The Quinnipiac Chronicle

    School Vouchers: Means to equity

    The most important element involved in the decision of whether or not to make school vouchers public policy is philosophical in nature. Our policymakers, public advocacy groups and leaders in the field of education must ask themselves one simple question: Do we, as citizens of the freest democracy in the world believe that every child deserves an equal opportunity to receive a quality public education?
    Naturally, we should be concerned as a society with the education afforded to the future leaders of our country. Although many liberals criticize taking public funds to send children to private schools, the essence of the issue is whether or not this will provide a better education.
    With the evolution of charter schools throughout the country under a Democratic administration in the 1990’s, it has been evidenced, first and foremost, that the government and even those liberal leaders who criticize school vouchers, that schools are better managed privately, and not through the current state and federal measures.
    Public schools today are perpetuating a system of inequality that cannot be fixed without decisive and dramatic reform.
    With the rapid decline of the state of many of the country’s poorest school systems under the Reagan administration, realistically, we are segregating students based on race and socioeconomic status, disenfranchising the youth of the country and deepening the divide between those who have little and those who are wealthy. The fundamental flaw with the education system in our country is the fact that property taxes fund the local school systems.
    Inherently, wealthier communities will have better facilities, more qualified teachers, more parental involvement and more educational resources at their disposal than their inner city counterparts.
    Until the government is ready to takes steps towards regionalizing local tax bases, or finding alternate ways to fund public schools in America, there should be an alternate choice available to those parents who want to send their children to a school where they can actually learn.
    Ironically, the same liberals who espouse equality and economic integration on so many other public policy fronts are also delaying the expansion of a school voucher system.
    Republicans and like-minded Democrats who can see the value in providing a fair educational system for all Americans are advocating, in a sense, treating school systems like a business, a tactic endorsed by the Clinton administration.
    By making schools prove their worth to the community and state they are supposed to be serving, the quality of education in those poor school systems can only improve.
    Under the ospices of competition, school boards in all communities will need to improvise and think creatively to compete for students to fill their classrooms.
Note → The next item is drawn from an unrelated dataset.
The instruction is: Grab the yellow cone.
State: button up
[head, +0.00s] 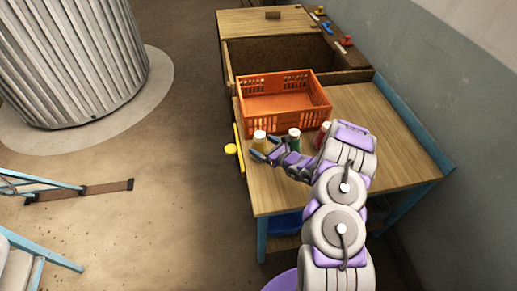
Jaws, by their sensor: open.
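The yellow cone (260,143) with a white top stands upright on the wooden table, just in front of the orange crate. My gripper (267,155) is open, with its fingertips close to the lower front of the yellow cone. The fingers overlap the cone's lower part in the picture, so I cannot tell whether they touch it. Nothing shows held between the fingers.
A green white-topped cone (294,141) and a red one (321,136) stand to the right, partly hidden by my arm. The orange crate (290,80) is empty. The table (377,125) is clear at right; a wall (430,90) borders it.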

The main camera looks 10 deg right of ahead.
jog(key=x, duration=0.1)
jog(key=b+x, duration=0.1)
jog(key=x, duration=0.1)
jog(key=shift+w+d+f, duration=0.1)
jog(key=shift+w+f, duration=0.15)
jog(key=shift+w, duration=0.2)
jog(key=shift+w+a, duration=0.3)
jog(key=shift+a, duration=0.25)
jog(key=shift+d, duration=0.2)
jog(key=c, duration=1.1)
In communities that lose much of their student population, our government needs to set up an independent efficiency commission to correct the ills that have kept student attendance down.
    The very nature of our constitution and democracy dictates that we provide equal opportunities for all, including the poor. To force children to attend sub-par schools based solely on their ability to pay for a better opportunity is elitist and in many ways subjugating them from the rest of society.
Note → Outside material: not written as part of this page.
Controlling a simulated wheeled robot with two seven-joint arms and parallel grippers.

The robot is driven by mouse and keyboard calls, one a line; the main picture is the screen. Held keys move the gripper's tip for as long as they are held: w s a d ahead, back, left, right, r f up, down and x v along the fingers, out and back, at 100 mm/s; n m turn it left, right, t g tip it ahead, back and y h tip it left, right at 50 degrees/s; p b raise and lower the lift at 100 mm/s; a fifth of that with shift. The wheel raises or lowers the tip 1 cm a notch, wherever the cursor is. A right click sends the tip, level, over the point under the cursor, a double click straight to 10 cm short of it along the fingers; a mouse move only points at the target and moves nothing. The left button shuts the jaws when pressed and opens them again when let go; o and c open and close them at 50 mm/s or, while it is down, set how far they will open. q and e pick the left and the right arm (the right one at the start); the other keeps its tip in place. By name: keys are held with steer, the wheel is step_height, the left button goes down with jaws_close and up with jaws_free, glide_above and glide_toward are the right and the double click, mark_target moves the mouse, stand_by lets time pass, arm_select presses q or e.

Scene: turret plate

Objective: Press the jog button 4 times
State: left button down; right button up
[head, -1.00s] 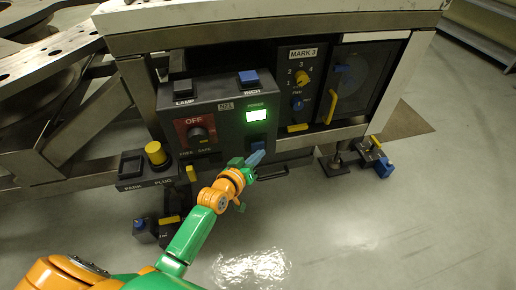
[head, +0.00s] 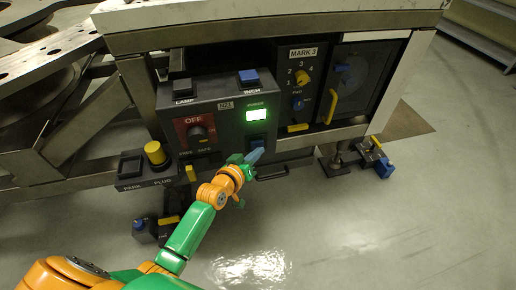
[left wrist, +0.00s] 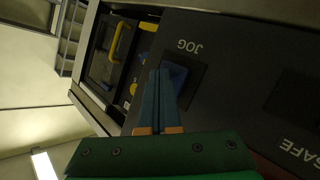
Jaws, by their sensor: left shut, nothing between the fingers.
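The jog button (left wrist: 178,78) is a blue rocker set in a dark recess beside the word JOG in the left wrist view. In the head view it is the blue patch (head: 257,141) on the front of the dark control box, below the lit green screen. My left gripper (head: 258,153) is shut and empty, its blue fingers just below the button in the head view. In the left wrist view the shut fingertips (left wrist: 160,72) overlap the button's edge; I cannot tell whether they touch it. My right gripper is in neither view.
The control box (head: 224,135) also carries a blue INCH button (head: 249,77), a black LAMP button (head: 182,87) and a red OFF panel with a knob (head: 198,133). A dark handle (head: 272,174) sits below the fingers.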

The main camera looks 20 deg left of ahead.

    If liberals who oppose vouchers were ever exposed to the populace they represent for using education as a political football at the expense of the very future of this democracy, there would undoubtedly be a second Republican revolution and they would be ousted by their electorates.
    Inner city communities in this country elect leaders who identify with their individual needs to enhance education, to create more jobs and to end the cyclical oppression of minorities and the poor.
    There is no better example of politicking at the expense of the people than found within the context of this issue’s debate. Naturally, education has always been the albatross of the Republican party, so it comes as no surprise that Democrats are unwilling to admit they have been beaten to a better solution by the conservatives in Washington.